Trying to generate daily average Sentinel 5P(S5p) variables
(tropospheric_NO2_column_number_density) for continent level (~4000x4000 km). Following steps have been carried out. The sample code is posted here. Requesting comments on the queries.

0. S5p downloaded using Sentinelsat python API

  1. The images are then grouped into day wise after the datetime of image (end position) is converted into local time (IST) from UTC. Subsequent process are carried out on the day grouped netcdf files.
  2. Due to memory limitation, the area extent is split into four tiles(p1-p4). HARP, harpconvert is applied on to the individual images with each tile extent.

harpconvert --format netcdf --hdf5-compression 9 -a ‘latitude>2;latitude<23.62;longitude>62;longitude<84.64999999999999; tropospheric_NO2_column_number_density_validity>75; bin_spatial(2152,2,0.01,2255,62,0.01); derive(datetime_stop {time}); derive(latitude {latitude}); derive(longitude {longitude});keep(tropospheric_NO2_column_number_density,datetime_stop,latitude,longitude)’ /home/s5pdownload_daywise/ newfilename

  1. HARP, harpmerge is applied on to the split group of tiles. Assuming day average is happening in this step.

harpmerge -ap ‘bin(); squash(time, (latitude,longitude))’ -a ‘latitude>2;latitude<23.62;longitude>62;longitude<84.64999999999999; derive(longitude {longitude});derive(latitude {latitude})’ /home/s5pdownload_daywise/ newfilename

  1. The resultant four tiles are applied with unit conversion (into µmol/m2 ).
  2. Used numpy concatenate to mosaic/join the four tiles into one. Tried to use harpmerge in this steps ends up in multiple error.


  1. Is it okay to do daily average by local time conversion, although the region cover more than one time zones. There are images which having endposition time on night (after dawn in local time) is it okay to include these images in the daily average.
  2. Requesting comments on issues and methods to improve the workflow.
1 Like

This should be fine. Measurements can only be made during daytime, because reflected sunlight is needed.
There might be multiple overpasses near the poles, but that is not the region you are looking at.

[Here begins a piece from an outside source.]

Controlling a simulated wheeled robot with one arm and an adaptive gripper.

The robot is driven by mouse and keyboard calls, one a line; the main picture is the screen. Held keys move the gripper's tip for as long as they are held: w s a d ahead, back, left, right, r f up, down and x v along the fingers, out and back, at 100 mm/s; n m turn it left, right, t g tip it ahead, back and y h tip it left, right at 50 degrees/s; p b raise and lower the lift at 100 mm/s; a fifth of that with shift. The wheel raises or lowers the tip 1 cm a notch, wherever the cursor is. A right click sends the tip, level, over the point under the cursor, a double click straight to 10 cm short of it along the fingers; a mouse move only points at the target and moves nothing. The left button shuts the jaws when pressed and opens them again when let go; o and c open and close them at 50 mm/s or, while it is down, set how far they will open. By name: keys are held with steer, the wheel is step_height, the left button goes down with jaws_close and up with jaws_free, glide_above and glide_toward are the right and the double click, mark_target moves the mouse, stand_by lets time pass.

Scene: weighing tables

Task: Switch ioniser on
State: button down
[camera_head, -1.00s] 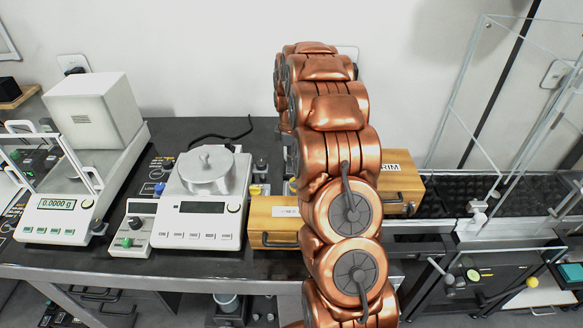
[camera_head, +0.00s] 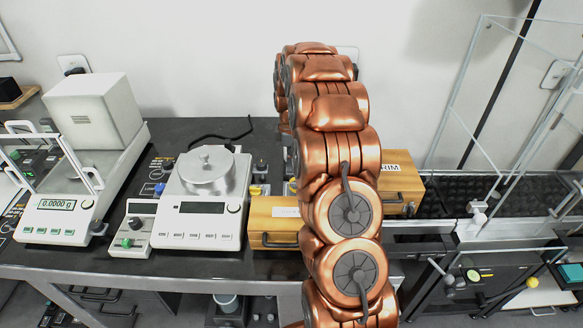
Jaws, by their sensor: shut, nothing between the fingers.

I would recommend to combine the whole step of generating a daily grid into 1 single harpmerge call and make use of the new -ar parameter of harpmerge that got introduced in HARP 1.11 (e.g. -ar 'squash(time, (latitude, longitude));bin()'). This should resolve the memory issues that you are having, so you don’t have to split your grid in four subregions.

Many thanks, will explore with -ar option. The memory error raises in harpconvert such as follows, the grid number is 3000

harpconvert --format netcdf --hdf5-compression 9 -a ‘latitude>2;latitude<23.62;longitude>62;longitude<84.64999999999999; tropospheric_NO2_column_number_density_validity>75; bin_spatial(3000,2,0.01,3000,62,0.01); derive(datetime_stop {time}); derive(latitude {latitude}); derive(longitude {longitude});keep(tropospheric_NO2_column_number_density,datetime_stop,latitude,longitude)’ /home/s5pdownload_daywise/ newfilename

The error is out of memory (could not allocate 5483860000 bytes)

Make sure to put the keep operation at the beginning (and include latitude_bounds and longitude_bounds in the list). Otherwise you will create a grid of all variables first (before throwing most of them away again with the current keep operation at the end), which will require a lot of memory

Thanks, will check that.